Fabrice Epelboin : Ces vidéos ont un double usage, elles terrifient ceux qui s’identifient aux jeunes qui faisaient la fête le jour de l’attaque et enthousiasment ceux qui voudraient voir disparaître l’Etat d’Israël. Du point de vue de la communication, c’est redoutablement efficace pour le Hamas, d’autant plus efficace que les médias occidentaux n’en diffuseront qu’une version édulcorée et floutée et laisseront les réseaux sociaux s’en emparer, là où leur diffusion sera d’autant plus impactante qu’elle sera réalisée au sein de bulles de filtre idéologiquement homogènes.

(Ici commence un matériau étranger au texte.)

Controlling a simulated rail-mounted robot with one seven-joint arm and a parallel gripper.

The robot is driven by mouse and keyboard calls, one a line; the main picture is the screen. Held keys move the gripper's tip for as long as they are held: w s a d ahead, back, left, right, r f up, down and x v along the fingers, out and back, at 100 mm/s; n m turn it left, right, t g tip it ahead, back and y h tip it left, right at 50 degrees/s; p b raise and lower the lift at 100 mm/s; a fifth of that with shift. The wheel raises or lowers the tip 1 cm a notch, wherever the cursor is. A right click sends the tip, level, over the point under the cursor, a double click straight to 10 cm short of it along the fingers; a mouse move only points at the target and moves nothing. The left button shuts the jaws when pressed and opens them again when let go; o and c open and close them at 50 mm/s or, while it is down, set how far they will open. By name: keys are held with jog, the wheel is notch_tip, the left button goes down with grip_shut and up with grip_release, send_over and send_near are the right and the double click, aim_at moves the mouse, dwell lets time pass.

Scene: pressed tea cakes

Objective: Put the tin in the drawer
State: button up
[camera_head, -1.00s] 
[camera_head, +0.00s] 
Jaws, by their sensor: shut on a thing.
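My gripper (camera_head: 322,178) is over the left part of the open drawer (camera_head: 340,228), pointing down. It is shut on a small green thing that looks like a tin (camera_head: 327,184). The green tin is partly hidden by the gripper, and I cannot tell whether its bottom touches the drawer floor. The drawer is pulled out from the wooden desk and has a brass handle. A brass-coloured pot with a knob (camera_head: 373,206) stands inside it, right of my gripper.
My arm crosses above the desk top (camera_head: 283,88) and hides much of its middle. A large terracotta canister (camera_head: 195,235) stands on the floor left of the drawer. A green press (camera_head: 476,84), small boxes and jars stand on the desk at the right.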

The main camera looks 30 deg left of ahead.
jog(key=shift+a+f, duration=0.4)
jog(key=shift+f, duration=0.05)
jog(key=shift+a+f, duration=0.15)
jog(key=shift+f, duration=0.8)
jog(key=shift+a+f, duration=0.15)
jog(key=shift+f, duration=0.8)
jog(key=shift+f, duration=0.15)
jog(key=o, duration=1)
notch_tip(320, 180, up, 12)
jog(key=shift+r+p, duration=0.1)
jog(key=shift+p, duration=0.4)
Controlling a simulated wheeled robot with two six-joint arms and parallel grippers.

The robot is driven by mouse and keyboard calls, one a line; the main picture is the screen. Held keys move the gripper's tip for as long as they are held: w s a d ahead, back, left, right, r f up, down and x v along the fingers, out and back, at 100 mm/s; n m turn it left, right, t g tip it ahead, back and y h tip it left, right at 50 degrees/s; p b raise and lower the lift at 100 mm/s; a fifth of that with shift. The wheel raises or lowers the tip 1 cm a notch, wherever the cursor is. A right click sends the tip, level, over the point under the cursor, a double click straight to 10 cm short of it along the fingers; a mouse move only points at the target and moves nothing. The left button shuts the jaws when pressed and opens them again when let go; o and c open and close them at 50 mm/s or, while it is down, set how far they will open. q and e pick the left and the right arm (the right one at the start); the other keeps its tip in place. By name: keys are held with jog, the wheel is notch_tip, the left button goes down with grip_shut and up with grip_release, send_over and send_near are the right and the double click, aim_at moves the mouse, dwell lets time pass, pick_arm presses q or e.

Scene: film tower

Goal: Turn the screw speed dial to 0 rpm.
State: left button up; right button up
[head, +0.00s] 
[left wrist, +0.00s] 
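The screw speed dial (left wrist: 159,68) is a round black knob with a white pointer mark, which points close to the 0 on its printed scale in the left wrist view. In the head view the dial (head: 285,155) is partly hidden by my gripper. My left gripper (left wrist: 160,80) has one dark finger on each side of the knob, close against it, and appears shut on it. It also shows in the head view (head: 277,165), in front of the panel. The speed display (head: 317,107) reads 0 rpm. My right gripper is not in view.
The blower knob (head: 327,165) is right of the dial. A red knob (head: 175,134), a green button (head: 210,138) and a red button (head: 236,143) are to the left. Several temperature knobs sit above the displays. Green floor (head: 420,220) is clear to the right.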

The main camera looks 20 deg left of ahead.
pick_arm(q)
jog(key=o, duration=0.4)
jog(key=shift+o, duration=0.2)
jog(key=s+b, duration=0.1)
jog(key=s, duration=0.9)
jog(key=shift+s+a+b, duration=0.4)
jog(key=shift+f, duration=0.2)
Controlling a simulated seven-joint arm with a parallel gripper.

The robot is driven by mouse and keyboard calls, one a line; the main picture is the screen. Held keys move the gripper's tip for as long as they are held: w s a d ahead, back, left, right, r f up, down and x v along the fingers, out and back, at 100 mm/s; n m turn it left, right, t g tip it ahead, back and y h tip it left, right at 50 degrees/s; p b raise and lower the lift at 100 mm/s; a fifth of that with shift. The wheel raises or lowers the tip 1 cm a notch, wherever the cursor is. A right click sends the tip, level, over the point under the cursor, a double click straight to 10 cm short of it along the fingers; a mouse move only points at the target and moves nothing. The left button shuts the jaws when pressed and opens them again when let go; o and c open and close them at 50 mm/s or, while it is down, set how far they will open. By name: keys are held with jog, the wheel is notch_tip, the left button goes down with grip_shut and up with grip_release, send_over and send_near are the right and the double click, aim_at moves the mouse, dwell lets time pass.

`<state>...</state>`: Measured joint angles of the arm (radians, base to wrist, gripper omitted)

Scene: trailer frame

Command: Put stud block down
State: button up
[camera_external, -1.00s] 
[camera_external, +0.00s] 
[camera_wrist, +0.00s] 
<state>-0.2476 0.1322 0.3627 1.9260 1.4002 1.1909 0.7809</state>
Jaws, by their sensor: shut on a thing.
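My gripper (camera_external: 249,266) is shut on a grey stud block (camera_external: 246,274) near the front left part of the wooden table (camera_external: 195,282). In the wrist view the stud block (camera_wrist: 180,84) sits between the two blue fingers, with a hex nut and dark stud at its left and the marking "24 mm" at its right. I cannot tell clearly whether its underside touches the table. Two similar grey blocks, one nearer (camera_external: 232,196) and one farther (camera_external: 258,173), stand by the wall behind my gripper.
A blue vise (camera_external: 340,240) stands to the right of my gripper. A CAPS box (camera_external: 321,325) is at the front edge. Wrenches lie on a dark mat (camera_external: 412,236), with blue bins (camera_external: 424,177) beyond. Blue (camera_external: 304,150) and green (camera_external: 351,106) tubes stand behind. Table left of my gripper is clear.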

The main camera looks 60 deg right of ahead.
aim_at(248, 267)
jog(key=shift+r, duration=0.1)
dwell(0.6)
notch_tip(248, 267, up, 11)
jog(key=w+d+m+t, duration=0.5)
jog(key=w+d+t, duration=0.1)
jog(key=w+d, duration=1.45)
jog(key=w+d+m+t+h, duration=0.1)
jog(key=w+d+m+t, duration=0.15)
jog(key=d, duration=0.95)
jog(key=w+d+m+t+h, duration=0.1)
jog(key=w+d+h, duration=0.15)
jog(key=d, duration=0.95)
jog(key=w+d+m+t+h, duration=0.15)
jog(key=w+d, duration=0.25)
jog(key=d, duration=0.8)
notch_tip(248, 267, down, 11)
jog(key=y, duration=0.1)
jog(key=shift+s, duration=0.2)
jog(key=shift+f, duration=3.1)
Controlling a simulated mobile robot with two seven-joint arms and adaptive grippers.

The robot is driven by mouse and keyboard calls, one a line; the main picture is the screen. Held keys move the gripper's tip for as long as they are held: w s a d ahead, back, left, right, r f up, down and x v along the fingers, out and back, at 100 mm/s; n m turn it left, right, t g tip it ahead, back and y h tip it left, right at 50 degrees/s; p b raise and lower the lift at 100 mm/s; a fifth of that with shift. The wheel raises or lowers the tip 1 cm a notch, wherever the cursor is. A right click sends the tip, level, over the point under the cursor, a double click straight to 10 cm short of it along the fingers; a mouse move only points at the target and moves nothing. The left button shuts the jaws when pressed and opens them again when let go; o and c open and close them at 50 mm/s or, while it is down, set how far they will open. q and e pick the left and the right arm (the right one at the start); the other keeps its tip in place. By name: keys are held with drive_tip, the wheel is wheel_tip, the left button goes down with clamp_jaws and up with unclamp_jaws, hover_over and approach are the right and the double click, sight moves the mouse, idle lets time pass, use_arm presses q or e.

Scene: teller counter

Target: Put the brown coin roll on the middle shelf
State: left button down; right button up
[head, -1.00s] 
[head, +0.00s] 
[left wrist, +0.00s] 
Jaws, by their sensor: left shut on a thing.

La profusion d'images rend par ailleurs leur censure bien plus difficile du côté des réseaux sociaux, dont les centres de modération ne peuvent pas monter en charge du jour au lendemain et qui ne peuvent, de facto, qu’être dépassés. On peut cependant se demander si la censure est l’approche la plus intelligente qui soit - outre le fait qu’ici comme en Iran, elle n’est pas efficace, elle n’a pour l’instant comme effet que d’isoler une large partie de la population de la réalité des faits. Si Facebook et Twitter avaient été là en 1940, aurait-on censuré les images des fours crématoires pour “préserver la dignité des victimes” ou éviter que “la haine” envers les allemands ou les juifs ne déborde ? C’est bien possible, mais il revient aux historiens de donner un avis posé là-dessus, toujours est-il que c’est ce que cherche à faire Thierry Breton, il faut en être conscient.

Face à cela, l’Etat d’Israël semble décidé à délibérément exposer le monde aux images récupérées dans les GoPro des terroristes abattus lors des attaques du 7 octobre dans l’idée de rétablir une forme d’équilibre dans l’horreur face aux images venues de Gaza dans les jours qui ont suivi.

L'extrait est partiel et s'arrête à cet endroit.